Nothing before the line containing "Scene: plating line" belongs in the answer; quote that line and all lines after it through the end of the material, word for word.

** Start of TASK INPUTS **

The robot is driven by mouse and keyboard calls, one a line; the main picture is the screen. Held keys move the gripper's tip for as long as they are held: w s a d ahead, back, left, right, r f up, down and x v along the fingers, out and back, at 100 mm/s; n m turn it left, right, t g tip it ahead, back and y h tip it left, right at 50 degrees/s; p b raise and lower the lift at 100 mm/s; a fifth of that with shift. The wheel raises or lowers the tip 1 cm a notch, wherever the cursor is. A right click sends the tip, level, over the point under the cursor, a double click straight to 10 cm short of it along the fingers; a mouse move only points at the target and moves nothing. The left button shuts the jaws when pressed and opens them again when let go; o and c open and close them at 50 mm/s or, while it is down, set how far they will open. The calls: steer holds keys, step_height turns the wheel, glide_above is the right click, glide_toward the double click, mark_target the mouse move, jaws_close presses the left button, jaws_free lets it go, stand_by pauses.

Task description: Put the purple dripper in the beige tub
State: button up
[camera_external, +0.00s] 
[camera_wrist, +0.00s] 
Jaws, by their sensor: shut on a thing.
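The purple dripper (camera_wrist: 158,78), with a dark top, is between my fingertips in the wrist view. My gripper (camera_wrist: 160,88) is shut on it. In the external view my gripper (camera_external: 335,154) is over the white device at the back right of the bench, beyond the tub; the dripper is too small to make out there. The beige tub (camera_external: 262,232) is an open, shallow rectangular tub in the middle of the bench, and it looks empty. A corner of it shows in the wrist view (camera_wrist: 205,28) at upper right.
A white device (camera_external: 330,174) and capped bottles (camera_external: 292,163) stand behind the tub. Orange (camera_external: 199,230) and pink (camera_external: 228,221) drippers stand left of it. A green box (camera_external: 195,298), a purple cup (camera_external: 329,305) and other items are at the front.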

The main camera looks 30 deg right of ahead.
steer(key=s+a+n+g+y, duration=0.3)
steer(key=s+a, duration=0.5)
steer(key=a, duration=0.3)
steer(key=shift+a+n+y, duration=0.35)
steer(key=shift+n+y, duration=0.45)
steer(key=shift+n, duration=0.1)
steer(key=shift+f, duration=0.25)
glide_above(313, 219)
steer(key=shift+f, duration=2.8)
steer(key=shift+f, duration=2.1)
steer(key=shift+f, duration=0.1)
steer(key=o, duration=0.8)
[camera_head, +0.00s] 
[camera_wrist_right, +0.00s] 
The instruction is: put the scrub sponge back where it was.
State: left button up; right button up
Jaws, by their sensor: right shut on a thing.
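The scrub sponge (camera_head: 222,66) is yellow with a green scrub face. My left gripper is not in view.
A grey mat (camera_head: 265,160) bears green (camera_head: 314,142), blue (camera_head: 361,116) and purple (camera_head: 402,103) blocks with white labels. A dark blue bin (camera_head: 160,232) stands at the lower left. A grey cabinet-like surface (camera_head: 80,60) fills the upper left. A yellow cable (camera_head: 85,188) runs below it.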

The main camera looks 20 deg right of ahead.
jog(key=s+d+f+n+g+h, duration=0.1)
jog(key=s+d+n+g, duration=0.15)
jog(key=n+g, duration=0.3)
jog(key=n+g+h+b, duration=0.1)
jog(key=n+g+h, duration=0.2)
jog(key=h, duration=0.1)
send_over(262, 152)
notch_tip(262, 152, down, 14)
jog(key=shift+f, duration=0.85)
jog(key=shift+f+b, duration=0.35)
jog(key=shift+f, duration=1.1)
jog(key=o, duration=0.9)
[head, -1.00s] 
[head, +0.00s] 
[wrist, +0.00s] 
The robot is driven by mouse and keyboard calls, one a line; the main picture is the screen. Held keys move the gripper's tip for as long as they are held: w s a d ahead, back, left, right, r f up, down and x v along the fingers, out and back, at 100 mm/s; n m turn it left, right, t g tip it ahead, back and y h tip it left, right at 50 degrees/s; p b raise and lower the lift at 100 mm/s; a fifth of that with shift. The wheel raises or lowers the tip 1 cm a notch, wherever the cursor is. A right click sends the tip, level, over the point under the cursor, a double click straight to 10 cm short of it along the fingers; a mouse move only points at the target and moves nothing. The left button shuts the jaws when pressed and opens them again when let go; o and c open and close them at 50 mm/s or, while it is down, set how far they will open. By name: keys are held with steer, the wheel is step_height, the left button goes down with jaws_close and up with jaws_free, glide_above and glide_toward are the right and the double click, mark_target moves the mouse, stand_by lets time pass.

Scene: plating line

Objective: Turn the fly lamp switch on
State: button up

** End of TASK INPUTS **

ANSWER TO THE PROBLEM »
Scene: plating line

Objective: Turn the fly lamp switch on
State: button up

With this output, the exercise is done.